“Non voglio semplicemente rappresentare una palma. Voglio farti vedere la forza di una palma che cresce nella sabbia”.

Ed è con questa frase che s’intuisce la filosofia alla base del percorso artistico di Daniele D’Aluisio, artista visivo che mescola pittura e scultura per raccontare l’emozione prima della forma.

L’artista, nato e cresciuto in Salento, ha imparato che il mestiere, prima ancora dell’arte, è stato il suo primo linguaggio: “Ho iniziato a lavorare molto presto con mio padre, che costruisce macchine agricole. Passavo diverso tempo nel suo laboratorio, ogni estate, tra lamiere e saldatrici. Prima di creare con la mente, ho imparato a costruire con le mani, ed è da questa manualità che ho, piano piano, capito di voler continuare a creare e sperimentare”.

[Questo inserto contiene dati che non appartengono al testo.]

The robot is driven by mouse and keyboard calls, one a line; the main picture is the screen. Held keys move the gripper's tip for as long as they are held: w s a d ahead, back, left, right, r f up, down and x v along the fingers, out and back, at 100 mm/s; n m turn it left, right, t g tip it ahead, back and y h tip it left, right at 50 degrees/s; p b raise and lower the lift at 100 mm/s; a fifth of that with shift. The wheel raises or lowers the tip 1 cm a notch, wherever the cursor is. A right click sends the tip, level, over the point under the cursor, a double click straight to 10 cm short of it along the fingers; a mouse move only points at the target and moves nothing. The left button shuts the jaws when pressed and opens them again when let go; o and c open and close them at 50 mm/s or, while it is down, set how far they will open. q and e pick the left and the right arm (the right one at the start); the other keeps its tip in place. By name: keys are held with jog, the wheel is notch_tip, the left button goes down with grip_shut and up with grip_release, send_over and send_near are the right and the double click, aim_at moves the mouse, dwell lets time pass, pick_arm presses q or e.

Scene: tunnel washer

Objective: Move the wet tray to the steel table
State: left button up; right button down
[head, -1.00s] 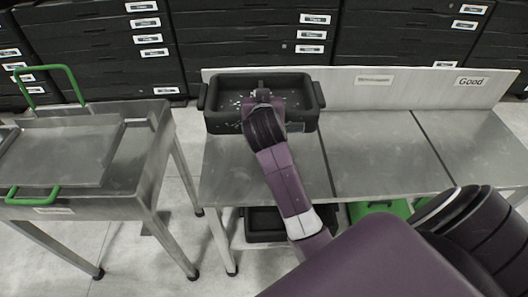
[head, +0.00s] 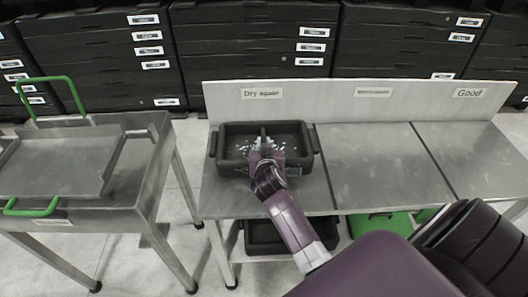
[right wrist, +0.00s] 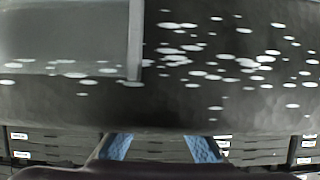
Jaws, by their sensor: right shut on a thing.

Oggi vive in Australia e lavora come artista a tempo pieno. Il suo è stato un passaggio graduale, costruito su esperienze di viaggi e riflessioni che si sono sedimentate nel tempo, fino a far maturare in lui la consapevolezza che questo era il suo destino. Ha iniziato con sculture in ferro e pittura, poi qualcosa si è trasformato: ha cominciato a unire le due tecniche in un’unica visione: “Uso supporti rigidi, sabbia, pigmenti naturali e costruisco la materia in rilievo. I miei lavori più recenti sono una fusione tra pittura e scultura: non più cornici né tele, ma superfici materiche da osservare e toccare”.
Sono quadri tridimensionali: un ibrido che richiama l’affresco, il bassorilievo e la pittura gestuale. Con una collezione di opere che spaziano tra arte astratta, icone australiane, natura, per D’Aluisio l’arte è un percorso personale prima che estetico: “Tutto quello che creo è il risultato di un ascolto. Un ascolto di sé, del mondo, della natura che ritengo sia l’artista più grande. Osservarla mi ha insegnato che non serve copiare. I miei lavori parlano di resistenza, di ciò che cresce anche quando il terreno sembra ostile. Come una palma che si ostina a crescere nella sabbia salina”.

Questa immagine gli è rimasta dentro dai suoi viaggi nei Caraibi, in Brasile e in Sud America. Ma più che i paesaggi, ciò che l’ha colpito sono state le persone: “Spesso dove c’è poco, c’è molta più bellezza. Ho trovato felicità in contesti poverissimi. E questo mi ha cambiato. Lì ho capito che volevo creare qualcosa che parlasse della vita, non solo della forma”.

Nelle sue opere si leggono i contrasti che lo attraversano: spiritualità e materia, oscurità e luce, controllo e impulso.

Le letture giovanili di Baudelaire e i ricordi dell’infanzia si intrecciano in un linguaggio personale, che non cerca di piacere al pubblico a tutti i costi, ma di esprimere qualcosa di vero: “L’arte per me non è intrattenimento. È una forma di verità. Vorrei che qualcuno si riconosca nei miei lavori non solo perché si apprezza la tecnica ma perché rimandano a un qualcosa di più profondo in chi li guarda. Questo è il cuore di tutto il mio lavoro”.

Daniele lavora lentamente, a strati. Usa materiali diversi: polvere di marmo, sabbia, legno, pigmenti naturali che applica con gesti istintivi ma precisi, alternando fasi di costruzione e distruzione. “Spesso gratto via quello che ho appena fatto, per far emergere ciò che prima non vedevo. È una scoperta continua”, racconta.

Attualmente Daniele sta preparando una nuova mostra a Sydney, prevista tra settembre e ottobre.